Les dominants, une fois que les peuples ont gagné l’idée d’un cadre normatif, ont trouvé bien des astuces. Par exemple, ils ont imposé que la propriété privée soit reconnue comme un droit, pratiquement sur le même pied que les droits fondamentaux. Ce « droit » à la propriété est devenu inaliénable, protégeant les dominants de la volonté populaire qui réclame le partage des richesses. C’est un « droit » absolu, même si la propriété en question a été, à l’origine, volée aux pauvres. Entre-temps, se nourrir, se vêtir, avoir un toit, ce ne sont pas, dans notre système légal, des droits, mais des privilèges.
Autre contournement, les dominants ont bien manœuvré pour que les droits soient encadrés dans un système conçu et écrit par et pour une minorité de gens. Le droit est réservé à des experts, la plupart du temps, payés par les dominants. Aujourd’hui on appelle ces gens des « avocats ». (Une chance qu’il y a quelques-uns qui se sont mis au service du peuple). Néanmoins, la loi et le respect des droits sont souvent très loin des capacités de la plupart des gens.
Enfin, dernière « diversion », le droit s’est construit sur une fiction, comme si tout le monde était égal : le PDG, la travailleuse d’usine, le paysan, le déclassé, le médecin, tout-le-monde-il-est-gentil, tout-le-monde-il-est-pareil. Or en réalité, le monde n’est pas égal.

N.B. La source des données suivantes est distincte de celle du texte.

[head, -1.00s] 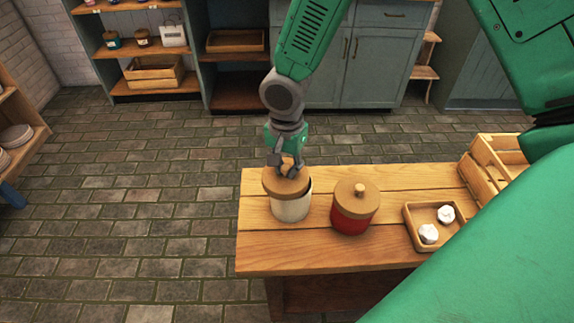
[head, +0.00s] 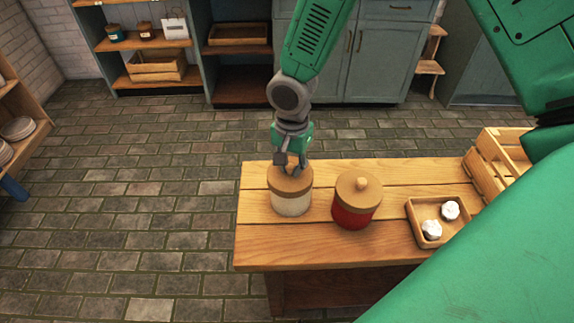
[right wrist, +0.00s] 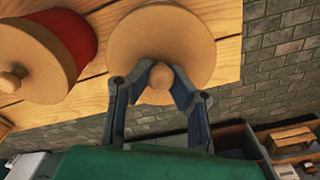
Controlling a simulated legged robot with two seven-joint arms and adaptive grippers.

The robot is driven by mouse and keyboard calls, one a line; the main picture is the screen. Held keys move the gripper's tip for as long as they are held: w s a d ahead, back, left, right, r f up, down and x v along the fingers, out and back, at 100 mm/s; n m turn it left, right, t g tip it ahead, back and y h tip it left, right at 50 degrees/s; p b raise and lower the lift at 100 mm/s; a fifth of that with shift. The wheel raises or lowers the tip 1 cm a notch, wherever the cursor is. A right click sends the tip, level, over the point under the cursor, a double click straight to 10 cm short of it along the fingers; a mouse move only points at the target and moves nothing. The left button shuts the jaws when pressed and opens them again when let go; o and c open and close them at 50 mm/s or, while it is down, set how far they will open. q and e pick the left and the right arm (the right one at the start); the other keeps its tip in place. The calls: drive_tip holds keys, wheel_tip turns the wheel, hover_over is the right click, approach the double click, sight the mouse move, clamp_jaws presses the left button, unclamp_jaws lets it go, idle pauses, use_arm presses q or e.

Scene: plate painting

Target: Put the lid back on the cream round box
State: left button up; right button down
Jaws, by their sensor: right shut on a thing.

Il y a des rapports de pouvoir qui préexistent et qui font en sorte que l’exercice des droits, et donc la manipulation des lois, prend une toute autre signification pour le dominé ou pour le dominant. En gros, sous la loi en apparence « égale pour tous », ce sont les forts qui l’emportent le plus souvent. Ce sont les dominants qui écrivent les lois. Elles reflètent les intérêts en jeu et en puissance. Souvent, y compris dans nos sociétés dites « libérales », des lois sont totalement iniques. Certaines sont contestées et parfois, la loi est changée, mais c’est toujours par la lutte.

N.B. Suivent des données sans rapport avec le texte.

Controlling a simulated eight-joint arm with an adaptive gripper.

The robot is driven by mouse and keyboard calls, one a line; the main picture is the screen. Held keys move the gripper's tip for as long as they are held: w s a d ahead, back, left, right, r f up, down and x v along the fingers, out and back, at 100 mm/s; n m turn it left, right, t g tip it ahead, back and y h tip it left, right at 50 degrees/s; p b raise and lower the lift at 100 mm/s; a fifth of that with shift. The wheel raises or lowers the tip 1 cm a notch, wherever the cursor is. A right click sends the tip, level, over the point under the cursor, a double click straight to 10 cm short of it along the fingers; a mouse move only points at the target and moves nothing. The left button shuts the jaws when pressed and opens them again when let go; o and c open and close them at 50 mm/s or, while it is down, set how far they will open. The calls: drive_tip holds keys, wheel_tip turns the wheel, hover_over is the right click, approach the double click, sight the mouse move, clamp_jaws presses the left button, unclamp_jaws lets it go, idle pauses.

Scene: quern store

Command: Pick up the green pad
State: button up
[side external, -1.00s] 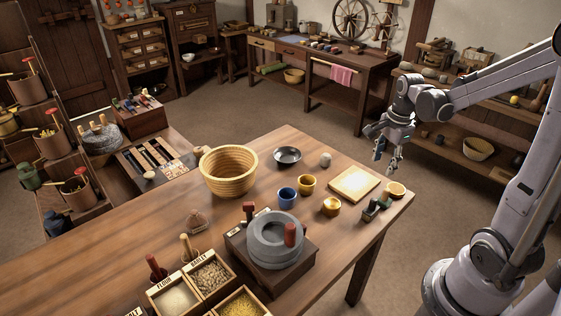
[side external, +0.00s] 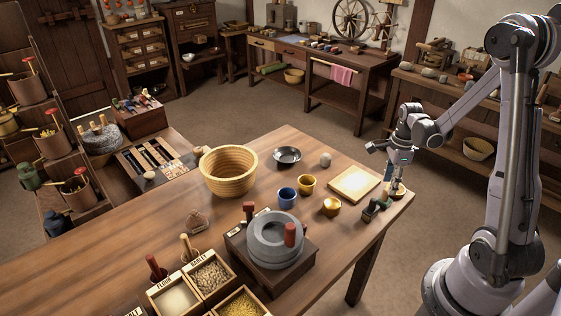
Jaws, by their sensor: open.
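A small dark green item (side external: 375,208), which may be the green pad, lies near the right corner of the wooden table; its exact shape is too small to tell. My gripper (side external: 397,189) points down at the table's right edge, just above and right of the green item. It is open, and I see nothing held in it. A small tan dish (side external: 402,193) is mostly hidden behind or under the fingertips; I cannot tell whether they touch it.
A pale square board (side external: 353,184) lies left of my gripper. The table's right edge (side external: 392,228) is close to the green item.

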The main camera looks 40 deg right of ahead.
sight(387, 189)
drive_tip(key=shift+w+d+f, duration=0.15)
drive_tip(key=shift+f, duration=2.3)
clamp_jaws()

Par exemple, ce sont les grèves et l’occupation de la United Aicraft qui ont imposé dans les années 1970 une loi dite « anti-scab » (45), alors qu’auparavant, les patrons pouvaient embaucher « légalement » des fiers-à-bras pour intimider les travailleurs et les travailleuses. Autre exemple, on a criminalisé les femmes qui voulaient exercer leur libre choix en matière d’avortement. Le médecin Morgentaler est allé en prison pour cela. Cela a pris des années de luttes pour changer cette situation totalement injuste que les dominants les plus réactionnaires voulaient sauvegarder.

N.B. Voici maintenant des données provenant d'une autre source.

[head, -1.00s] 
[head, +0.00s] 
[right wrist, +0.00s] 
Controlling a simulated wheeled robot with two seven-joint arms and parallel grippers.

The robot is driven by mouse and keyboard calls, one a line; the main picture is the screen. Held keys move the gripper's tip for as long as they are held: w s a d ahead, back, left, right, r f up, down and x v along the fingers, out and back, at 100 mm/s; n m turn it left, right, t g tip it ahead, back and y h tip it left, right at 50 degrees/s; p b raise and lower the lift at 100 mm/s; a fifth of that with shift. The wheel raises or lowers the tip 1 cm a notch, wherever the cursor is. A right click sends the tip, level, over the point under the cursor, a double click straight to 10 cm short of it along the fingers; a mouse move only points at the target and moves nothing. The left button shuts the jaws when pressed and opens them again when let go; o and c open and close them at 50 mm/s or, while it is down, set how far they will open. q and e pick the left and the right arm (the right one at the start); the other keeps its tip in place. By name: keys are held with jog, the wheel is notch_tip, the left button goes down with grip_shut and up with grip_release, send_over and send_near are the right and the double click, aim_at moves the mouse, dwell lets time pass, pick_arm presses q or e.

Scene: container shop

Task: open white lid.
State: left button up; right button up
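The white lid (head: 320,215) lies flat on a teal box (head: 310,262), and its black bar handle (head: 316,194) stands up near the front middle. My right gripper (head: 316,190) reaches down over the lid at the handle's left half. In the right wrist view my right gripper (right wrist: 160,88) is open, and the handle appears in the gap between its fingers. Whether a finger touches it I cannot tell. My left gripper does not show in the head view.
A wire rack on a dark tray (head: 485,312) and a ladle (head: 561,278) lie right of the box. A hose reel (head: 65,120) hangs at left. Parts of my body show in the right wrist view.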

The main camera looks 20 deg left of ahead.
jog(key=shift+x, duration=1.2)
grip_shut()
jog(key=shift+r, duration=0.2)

Qu’est-ce que cela veut dire en fin de compte ? On n’a pas à respecter la loi « parce que c’est la loi ». Des lois pourries, il y en a plein et c’est un droit fondamental de s’y opposer.
Venons-en maintenant à un problème dont on entend parler dans l’actualité. Des féministes veulent que des institutions comme les universités changent la culture machiste qui sévit trop souvent. Elles ont décidé de faire pression, au-delà des normes en vigueur, qui ne vont souvent pas jusqu’au cœur du problème. En effet, le pouvoir s’exerce de diverses manières. Il y a la manière forte. Et il y a aussi ce qu’on appelle l’« hégémonie », les traditions, la façon plus ou moins habituelle qu’on a d’exercer le pouvoir. Le machisme, souvent, n’est pas « illégal ». On dit quelque fois, « c’est comme cela ».
Si les dominants se contentent de dominer « normalement », c’est OK. Par exemple, Dominique Strauss-Kahn, qui était censé devenir président de la république française, contrôlait des réseaux obscurs pour fournir la « chair fraîche » dont il se disait friand. Avec ses subordonnées, il passait le bon message pour qu’elles comprennent ce qu’elles devaient faire. En France, tout le monde savait cela, mais personne ne faisait rien. « C’était comme cela ». Jusqu’à temps qu’il se fasse piéger dans une affaire délicate. Encore là il a pu échapper à la « justice ».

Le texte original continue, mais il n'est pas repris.